* [Exercise]: Set down exactly the lines from the one with "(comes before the" to the one with "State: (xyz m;", both included, and no line outside that range.

* [Supplied information]:
= = = = =

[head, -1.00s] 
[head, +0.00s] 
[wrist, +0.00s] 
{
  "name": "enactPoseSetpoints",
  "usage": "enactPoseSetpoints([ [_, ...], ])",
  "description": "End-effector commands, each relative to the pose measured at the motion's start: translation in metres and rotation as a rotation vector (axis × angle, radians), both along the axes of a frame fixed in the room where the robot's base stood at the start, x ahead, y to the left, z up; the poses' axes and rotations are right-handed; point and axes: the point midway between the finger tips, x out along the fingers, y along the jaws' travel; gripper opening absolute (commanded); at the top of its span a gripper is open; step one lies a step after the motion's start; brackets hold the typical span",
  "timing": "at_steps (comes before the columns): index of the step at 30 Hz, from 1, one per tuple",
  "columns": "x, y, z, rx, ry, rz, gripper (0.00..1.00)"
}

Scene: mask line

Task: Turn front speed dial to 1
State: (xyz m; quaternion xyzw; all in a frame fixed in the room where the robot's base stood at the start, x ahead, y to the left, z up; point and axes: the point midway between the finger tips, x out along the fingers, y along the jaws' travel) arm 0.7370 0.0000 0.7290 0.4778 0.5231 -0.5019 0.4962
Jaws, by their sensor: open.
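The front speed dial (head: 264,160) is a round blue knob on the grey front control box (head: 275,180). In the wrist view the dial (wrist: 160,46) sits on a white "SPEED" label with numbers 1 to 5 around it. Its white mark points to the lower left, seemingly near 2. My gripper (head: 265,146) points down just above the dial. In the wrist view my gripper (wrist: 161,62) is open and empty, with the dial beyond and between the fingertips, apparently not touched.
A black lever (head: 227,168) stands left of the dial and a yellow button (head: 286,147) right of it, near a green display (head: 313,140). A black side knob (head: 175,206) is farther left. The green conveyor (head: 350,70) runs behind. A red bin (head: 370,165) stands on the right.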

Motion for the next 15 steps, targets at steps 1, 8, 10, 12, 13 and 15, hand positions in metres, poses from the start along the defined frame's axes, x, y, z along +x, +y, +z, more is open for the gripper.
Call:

= = = = =

* [Written solution]:
  "timing": "at_steps (comes before the columns): index of the step at 30 Hz, from 1, one per tuple",
  "columns": "x, y, z, rx, ry, rz, gripper (0.00..1.00)"
}

Scene: mask line

Task: Turn front speed dial to 1
State: (xyz m; quaternion xyzw; all in a frame fixed in the room where the robot's base stood at the start, x ahead, y to the left, z up; point and axes: the point midway between the finger tips, x out along the fingers, y along the jaws' travel) arm 0.7370 0.0000 0.7290 0.4778 0.5231 -0.5019 0.4962

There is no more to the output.